Giova ricordare che l’ex governatore della Sicilia sta scontando con grande dignità la sua pena che finisce fra due anni, nel 2016. Aveva chiesto di essere affidato ai servizi sociali e anche per questa sua richiesta ha ricevuto risposta negativa. Per cui molti ora parlano di accanimento nei suoi confronti, di volto feroce della giustizia.

A noi preme rimarcare, nella motivazione di diniego, le parole tanto “la madre è ammalata e non può riconoscere il figlio”. Ma che risposta è? Non la madre ha chiesto di vedere il figlio. È il figlio (detenuto) che ha sentito questo bisogno.

Non può riconoscerlo, ma è viva. E cioè ancora in condizione di essere vista e abbracciata, di essere guardata e toccata – nel viso, nelle mani – per qualche ora. Nelle condizioni di poter scambiare con lei uno sguardo, forse un sorriso. Altrettanto discutibile è leggere, nella motivazione del giudice, che il figlio ha già visto la madre circa un anno fa, in occasione del funerale del padre (al quale, peraltro, gli era stato concesso di andare, ma con molto ritardo). Come dire: l’ha già vista, può bastare, il permesso l’abbiamo concesso una volta.

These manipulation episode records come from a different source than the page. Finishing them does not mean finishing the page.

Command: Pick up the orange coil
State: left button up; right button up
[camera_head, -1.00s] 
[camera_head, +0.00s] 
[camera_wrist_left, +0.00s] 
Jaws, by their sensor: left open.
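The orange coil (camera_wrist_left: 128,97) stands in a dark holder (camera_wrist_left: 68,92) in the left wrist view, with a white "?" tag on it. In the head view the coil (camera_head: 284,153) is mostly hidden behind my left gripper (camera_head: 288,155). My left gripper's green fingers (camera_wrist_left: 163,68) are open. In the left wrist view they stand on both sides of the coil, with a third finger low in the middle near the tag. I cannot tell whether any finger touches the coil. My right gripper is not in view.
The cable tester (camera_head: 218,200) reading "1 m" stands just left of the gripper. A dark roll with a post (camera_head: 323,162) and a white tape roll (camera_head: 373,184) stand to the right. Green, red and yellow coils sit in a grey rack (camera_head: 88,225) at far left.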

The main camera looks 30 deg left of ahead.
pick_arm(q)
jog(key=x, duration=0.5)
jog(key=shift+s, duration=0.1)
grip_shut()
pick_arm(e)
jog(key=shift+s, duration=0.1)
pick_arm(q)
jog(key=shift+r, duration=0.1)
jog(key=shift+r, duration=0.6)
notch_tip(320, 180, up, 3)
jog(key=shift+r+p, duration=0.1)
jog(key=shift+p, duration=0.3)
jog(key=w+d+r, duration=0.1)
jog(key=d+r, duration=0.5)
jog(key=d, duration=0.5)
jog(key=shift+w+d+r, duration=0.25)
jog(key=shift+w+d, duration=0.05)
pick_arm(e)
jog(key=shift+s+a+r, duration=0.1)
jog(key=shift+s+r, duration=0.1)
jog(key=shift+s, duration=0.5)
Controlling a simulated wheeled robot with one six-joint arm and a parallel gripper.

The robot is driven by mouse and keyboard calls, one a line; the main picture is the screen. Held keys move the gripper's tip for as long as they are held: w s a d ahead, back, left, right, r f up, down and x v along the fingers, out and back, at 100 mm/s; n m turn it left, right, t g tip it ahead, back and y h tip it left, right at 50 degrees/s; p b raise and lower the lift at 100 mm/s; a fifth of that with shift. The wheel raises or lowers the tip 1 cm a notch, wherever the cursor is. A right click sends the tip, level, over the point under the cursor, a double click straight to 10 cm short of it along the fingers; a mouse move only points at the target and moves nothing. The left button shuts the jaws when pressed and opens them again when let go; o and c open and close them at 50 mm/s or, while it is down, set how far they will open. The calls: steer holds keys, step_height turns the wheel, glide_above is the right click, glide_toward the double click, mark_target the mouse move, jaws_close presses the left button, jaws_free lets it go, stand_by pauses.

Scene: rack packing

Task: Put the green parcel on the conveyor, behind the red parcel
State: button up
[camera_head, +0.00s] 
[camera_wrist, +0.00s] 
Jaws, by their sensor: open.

Forse questa è la legge, e il giudice cui spettava la decisione l’ha applicata. Ma in fondo Totò Cuffaro ha chiesto di lasciare il carcere per qualche ora: il tempo di andare al paese suo e tornare. E trattandosi di un detenuto modello che ha solo chiesto di poter rivedere la madre, il permesso poteva essergli concesso. Un raggio d’azzurro negli occhi bisogna pur conservarlo. Anche se si è giudici e prendere certe decisioni non sempre è facile.